Woodstock, Alabama: History & Facts

The following information is provided by historian Vicki George Kes.

Cold Water Bridge, built by the AGS railroad over its tracks under the road of the same name in 1898 in Woodstock, is the second-oldest such bridge in continuous use in Alabama

Burns said Woodstock was first settled in the 1820s by Englishman William Houston and is named after the village of the same name in Great Britain, where some of the first settlers came from.

“It was settled near where the stagecoach lines to Huntsville and to Tuscaloosa crossed,” he said.

The first post office was established in 1855 (there is a brand new one now on Alabama 5).
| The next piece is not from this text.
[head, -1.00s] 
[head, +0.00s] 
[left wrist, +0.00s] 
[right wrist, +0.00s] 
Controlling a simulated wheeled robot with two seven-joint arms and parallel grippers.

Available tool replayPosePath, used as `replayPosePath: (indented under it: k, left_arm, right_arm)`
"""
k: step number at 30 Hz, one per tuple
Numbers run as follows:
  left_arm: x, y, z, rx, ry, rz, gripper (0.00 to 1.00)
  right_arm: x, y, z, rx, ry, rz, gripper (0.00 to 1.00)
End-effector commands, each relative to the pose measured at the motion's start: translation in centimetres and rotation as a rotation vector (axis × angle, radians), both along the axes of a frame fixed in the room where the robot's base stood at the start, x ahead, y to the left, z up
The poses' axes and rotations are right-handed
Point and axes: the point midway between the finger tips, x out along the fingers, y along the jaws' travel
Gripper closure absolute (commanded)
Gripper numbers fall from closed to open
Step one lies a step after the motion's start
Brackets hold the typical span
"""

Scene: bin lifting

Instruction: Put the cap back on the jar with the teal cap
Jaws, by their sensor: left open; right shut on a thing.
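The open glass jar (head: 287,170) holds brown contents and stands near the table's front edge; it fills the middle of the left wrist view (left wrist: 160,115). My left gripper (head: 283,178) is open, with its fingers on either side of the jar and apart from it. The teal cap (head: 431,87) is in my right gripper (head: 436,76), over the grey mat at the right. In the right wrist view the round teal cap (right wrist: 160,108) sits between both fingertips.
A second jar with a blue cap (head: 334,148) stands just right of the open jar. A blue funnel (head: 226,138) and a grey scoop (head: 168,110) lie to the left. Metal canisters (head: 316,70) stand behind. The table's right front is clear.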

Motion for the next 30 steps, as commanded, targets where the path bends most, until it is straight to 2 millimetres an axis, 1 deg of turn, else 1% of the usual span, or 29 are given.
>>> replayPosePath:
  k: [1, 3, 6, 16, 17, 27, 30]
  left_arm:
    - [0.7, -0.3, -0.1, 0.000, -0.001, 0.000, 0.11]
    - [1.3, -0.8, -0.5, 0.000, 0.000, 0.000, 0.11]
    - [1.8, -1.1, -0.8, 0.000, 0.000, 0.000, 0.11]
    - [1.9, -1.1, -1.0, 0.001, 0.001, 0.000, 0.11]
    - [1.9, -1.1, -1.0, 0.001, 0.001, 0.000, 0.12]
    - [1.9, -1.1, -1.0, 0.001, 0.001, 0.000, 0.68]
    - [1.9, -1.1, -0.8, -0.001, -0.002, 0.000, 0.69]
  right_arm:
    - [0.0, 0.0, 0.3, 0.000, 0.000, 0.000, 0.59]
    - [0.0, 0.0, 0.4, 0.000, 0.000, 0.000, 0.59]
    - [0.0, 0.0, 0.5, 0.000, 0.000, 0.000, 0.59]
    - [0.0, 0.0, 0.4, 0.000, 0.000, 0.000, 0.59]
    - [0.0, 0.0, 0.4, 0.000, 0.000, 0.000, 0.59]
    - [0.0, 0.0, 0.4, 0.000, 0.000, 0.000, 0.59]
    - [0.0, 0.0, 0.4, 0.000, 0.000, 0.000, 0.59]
The community later coalesced a short distance away from the stagecoach lines when the intersecting AGS and L&N railroads and their two depots were built.

“Woodstock started off over near where Green Pond [to the east] was, but moved over [north of Alabama 5] when the railroads came in,” Burns said. “Now we’re moving back over near [U.S. 11], where we originally started out.

In the late 19th century, the community, with coal and iron ore deposits nearby, was the home of a pig iron blast furnace established by Welshman Giles Edwards, but that enterprise failed in the Depression of 1893, Burns said.

The town also had a newspaper, called the Monitor, in the mid-1800s that moved to Six Mile, between Centreville and Montevallo, before ending up in Birmingham, where it eventually became The Birmingham News, he said.

“There was also a old hotel and several mansions here, but we’ve had five major fires over the years and there’s none of that left now,” Burns added.